**GIVEN PROBLEM:** Print exactly the part opening with the line containing "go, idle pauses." and closing with the line containing "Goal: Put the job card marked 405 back", with both of those lines included.
╭─ EXCERPTED RECORDS
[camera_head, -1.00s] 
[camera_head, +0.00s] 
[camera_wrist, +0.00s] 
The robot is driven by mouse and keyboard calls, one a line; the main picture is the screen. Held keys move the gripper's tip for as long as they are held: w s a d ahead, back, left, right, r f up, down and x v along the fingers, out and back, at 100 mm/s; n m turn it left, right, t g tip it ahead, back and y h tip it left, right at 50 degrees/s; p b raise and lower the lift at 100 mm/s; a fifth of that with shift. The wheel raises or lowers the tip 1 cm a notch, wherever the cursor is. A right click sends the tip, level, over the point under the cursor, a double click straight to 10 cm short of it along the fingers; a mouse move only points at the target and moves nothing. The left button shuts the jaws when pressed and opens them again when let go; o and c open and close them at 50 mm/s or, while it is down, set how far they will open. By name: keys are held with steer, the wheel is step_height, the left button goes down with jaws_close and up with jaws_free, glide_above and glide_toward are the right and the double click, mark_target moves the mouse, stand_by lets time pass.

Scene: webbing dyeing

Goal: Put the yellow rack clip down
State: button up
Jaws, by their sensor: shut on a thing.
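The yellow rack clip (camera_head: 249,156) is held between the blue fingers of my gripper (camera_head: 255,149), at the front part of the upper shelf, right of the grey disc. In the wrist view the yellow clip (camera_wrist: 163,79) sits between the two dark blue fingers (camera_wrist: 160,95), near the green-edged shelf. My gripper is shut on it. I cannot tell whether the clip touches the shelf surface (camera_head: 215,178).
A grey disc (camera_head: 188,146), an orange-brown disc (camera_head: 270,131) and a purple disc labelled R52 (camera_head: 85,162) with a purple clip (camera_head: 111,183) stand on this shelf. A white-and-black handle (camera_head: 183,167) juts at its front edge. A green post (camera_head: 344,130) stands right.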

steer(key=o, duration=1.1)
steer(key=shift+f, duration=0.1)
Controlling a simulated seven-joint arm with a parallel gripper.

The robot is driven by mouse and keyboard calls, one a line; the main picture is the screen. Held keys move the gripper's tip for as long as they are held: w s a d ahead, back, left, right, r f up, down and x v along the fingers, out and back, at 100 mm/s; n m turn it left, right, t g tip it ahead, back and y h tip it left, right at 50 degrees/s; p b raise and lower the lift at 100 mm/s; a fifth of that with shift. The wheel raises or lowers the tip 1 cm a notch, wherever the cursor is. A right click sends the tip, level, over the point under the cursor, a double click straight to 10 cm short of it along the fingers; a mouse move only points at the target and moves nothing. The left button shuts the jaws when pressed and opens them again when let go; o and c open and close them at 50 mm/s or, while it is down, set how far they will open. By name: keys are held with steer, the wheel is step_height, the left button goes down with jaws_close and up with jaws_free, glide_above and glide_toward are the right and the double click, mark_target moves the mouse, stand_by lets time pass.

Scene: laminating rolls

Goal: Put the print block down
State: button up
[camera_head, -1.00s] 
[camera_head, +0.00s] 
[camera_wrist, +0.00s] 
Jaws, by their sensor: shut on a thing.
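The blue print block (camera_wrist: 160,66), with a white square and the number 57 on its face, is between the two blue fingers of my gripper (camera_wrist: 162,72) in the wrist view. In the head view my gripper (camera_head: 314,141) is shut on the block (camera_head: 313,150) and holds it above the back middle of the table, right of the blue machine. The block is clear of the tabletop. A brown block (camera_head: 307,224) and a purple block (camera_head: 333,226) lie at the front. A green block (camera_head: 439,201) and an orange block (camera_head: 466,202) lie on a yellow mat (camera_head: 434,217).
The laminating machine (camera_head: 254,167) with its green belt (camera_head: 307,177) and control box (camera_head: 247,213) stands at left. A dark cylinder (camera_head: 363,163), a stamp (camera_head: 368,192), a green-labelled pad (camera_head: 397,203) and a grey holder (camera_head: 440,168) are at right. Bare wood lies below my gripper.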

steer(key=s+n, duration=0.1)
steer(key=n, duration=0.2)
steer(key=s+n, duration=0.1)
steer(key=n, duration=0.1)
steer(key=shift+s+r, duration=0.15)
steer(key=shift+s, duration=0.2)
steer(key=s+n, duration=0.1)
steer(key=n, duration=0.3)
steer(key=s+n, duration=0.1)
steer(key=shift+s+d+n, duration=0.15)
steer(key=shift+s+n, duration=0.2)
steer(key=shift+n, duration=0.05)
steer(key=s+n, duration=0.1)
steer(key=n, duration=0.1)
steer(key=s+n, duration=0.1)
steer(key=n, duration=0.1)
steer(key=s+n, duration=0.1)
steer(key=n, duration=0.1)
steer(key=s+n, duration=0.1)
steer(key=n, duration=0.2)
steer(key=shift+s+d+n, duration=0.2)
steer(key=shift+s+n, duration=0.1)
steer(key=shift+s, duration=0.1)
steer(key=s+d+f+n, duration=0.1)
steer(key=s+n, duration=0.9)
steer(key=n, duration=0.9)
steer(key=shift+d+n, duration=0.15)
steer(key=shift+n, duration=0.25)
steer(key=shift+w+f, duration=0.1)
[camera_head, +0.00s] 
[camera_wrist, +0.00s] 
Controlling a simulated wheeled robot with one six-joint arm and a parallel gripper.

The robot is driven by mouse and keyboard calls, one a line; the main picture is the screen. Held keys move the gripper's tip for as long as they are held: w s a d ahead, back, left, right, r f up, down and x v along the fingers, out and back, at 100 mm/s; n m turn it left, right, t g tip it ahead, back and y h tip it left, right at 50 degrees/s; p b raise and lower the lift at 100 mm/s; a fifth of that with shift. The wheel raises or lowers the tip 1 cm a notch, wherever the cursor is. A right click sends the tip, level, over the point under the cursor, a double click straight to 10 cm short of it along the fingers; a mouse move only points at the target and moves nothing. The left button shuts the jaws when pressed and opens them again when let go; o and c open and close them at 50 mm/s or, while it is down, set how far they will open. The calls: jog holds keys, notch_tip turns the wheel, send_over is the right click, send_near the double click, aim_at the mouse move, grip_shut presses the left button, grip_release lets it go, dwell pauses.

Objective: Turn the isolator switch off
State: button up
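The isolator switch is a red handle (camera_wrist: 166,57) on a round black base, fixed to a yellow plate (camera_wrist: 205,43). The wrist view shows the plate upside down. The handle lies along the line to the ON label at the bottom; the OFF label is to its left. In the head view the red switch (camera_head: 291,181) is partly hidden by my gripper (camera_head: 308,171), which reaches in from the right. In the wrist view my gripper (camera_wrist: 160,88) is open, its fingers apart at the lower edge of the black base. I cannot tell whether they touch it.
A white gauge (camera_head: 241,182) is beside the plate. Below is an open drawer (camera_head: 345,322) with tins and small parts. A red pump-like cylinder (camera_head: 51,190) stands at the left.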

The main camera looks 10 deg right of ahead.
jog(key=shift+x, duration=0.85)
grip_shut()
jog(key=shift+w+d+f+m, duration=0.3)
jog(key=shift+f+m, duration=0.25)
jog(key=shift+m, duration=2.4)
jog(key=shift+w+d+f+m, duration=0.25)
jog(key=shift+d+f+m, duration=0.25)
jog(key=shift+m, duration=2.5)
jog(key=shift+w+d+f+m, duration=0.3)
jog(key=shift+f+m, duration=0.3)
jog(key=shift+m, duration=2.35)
╰─
╭─ EXCERPTED RECORDS
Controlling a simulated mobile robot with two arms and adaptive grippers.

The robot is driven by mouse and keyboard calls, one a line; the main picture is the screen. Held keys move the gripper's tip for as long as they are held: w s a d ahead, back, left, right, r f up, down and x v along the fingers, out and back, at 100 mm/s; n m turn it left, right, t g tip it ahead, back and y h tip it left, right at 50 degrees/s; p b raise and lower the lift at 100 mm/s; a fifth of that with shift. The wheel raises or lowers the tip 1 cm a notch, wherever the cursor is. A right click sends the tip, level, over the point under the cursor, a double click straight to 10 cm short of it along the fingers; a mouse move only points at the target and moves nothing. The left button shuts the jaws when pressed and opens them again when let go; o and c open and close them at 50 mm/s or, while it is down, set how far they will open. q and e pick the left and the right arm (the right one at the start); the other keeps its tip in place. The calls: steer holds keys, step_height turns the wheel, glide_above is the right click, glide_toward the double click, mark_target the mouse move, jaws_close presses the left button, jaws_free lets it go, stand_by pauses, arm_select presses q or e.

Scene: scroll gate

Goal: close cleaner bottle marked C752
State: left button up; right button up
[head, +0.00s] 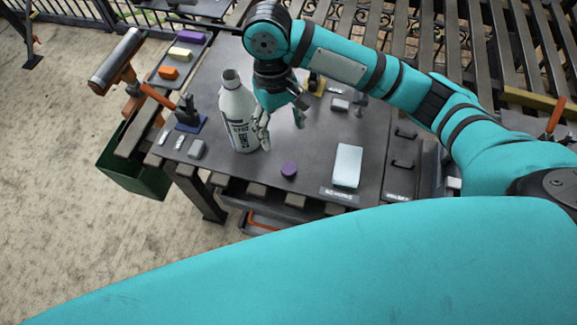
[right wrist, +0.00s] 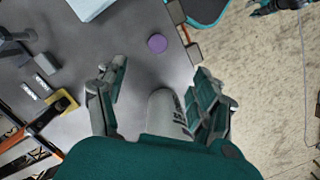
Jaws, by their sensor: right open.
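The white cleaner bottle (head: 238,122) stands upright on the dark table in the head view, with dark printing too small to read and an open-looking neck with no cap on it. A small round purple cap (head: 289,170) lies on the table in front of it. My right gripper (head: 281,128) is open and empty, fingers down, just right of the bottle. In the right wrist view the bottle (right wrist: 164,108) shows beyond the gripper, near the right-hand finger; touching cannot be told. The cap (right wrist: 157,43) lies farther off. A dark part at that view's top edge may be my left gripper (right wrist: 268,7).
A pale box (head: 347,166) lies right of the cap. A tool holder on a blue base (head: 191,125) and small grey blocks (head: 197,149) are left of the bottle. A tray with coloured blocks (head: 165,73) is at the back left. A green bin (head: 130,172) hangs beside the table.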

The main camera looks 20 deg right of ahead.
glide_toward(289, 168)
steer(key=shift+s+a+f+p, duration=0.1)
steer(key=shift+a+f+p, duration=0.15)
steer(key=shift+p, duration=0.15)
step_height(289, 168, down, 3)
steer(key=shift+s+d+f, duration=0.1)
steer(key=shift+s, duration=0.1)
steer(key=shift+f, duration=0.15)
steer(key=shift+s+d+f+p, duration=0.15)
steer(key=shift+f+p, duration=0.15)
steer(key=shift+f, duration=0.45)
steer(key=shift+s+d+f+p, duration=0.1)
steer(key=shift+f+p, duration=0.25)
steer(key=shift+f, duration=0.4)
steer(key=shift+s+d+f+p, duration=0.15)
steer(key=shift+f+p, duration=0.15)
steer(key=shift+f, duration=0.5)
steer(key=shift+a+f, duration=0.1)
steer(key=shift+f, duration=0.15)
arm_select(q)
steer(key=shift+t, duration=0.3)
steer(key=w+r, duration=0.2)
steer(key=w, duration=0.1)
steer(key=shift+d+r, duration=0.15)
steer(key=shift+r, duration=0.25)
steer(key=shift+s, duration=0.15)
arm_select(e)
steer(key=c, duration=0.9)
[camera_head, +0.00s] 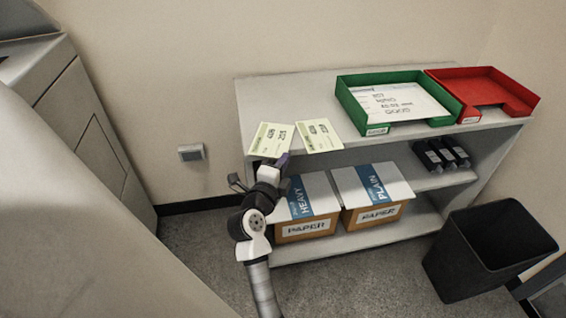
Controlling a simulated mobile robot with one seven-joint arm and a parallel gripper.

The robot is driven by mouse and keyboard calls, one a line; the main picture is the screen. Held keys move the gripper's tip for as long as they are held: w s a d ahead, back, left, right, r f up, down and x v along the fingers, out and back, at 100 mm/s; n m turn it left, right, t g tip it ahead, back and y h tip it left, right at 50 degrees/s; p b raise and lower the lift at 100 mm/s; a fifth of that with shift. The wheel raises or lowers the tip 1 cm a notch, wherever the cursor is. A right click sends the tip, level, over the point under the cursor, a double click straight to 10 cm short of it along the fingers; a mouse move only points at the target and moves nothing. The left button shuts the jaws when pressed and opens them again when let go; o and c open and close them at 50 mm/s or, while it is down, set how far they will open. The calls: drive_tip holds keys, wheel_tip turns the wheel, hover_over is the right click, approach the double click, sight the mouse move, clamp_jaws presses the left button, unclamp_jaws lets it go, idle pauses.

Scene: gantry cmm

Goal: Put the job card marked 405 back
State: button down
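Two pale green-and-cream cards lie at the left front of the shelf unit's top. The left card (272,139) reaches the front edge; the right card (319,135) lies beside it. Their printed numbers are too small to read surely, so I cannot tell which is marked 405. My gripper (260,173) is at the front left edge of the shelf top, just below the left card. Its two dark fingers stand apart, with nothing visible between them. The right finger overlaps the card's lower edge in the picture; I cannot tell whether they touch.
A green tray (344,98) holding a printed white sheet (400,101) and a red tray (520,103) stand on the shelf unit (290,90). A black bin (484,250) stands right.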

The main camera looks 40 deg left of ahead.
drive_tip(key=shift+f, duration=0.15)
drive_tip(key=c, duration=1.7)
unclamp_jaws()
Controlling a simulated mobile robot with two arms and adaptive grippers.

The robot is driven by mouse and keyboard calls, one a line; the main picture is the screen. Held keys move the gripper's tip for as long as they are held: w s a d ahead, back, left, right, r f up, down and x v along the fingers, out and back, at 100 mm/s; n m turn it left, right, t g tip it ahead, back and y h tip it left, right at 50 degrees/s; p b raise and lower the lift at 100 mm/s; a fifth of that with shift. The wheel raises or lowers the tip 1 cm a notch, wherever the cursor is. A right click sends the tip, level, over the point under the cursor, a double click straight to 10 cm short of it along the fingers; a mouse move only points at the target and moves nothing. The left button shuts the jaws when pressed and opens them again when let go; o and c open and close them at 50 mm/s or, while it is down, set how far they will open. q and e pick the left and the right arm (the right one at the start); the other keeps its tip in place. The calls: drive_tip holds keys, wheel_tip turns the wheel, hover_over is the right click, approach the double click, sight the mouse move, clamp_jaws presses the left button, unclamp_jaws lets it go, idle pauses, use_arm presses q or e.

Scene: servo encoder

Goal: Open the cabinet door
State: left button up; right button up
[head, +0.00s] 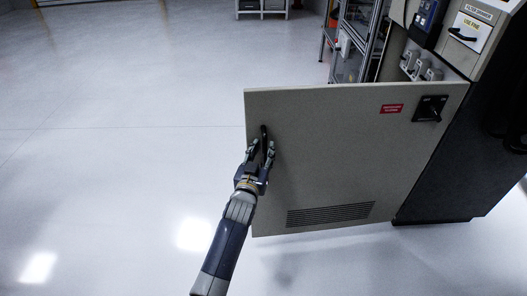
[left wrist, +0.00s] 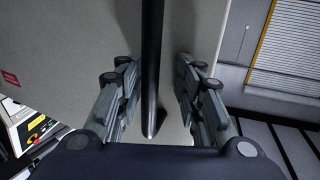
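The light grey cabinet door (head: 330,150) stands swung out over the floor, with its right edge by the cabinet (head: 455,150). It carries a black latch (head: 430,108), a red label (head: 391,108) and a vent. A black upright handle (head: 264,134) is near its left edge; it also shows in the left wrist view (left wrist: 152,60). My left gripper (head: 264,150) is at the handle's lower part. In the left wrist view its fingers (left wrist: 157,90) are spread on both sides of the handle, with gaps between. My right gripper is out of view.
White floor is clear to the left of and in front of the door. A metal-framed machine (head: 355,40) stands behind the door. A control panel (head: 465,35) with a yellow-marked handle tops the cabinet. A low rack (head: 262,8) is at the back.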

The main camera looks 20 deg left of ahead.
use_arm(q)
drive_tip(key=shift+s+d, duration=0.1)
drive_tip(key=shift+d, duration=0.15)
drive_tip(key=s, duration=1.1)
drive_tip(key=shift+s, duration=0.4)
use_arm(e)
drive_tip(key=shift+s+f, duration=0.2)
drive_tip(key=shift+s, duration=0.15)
╰─
**TASK OUTPUT:**
The robot is driven by mouse and keyboard calls, one a line; the main picture is the screen. Held keys move the gripper's tip for as long as they are held: w s a d ahead, back, left, right, r f up, down and x v along the fingers, out and back, at 100 mm/s; n m turn it left, right, t g tip it ahead, back and y h tip it left, right at 50 degrees/s; p b raise and lower the lift at 100 mm/s; a fifth of that with shift. The wheel raises or lowers the tip 1 cm a notch, wherever the cursor is. A right click sends the tip, level, over the point under the cursor, a double click straight to 10 cm short of it along the fingers; a mouse move only points at the target and moves nothing. The left button shuts the jaws when pressed and opens them again when let go; o and c open and close them at 50 mm/s or, while it is down, set how far they will open. The calls: drive_tip holds keys, wheel_tip turns the wheel, hover_over is the right click, approach the double click, sight the mouse move, clamp_jaws presses the left button, unclamp_jaws lets it go, idle pauses.

Scene: gantry cmm

Goal: Put the job card marked 405 back

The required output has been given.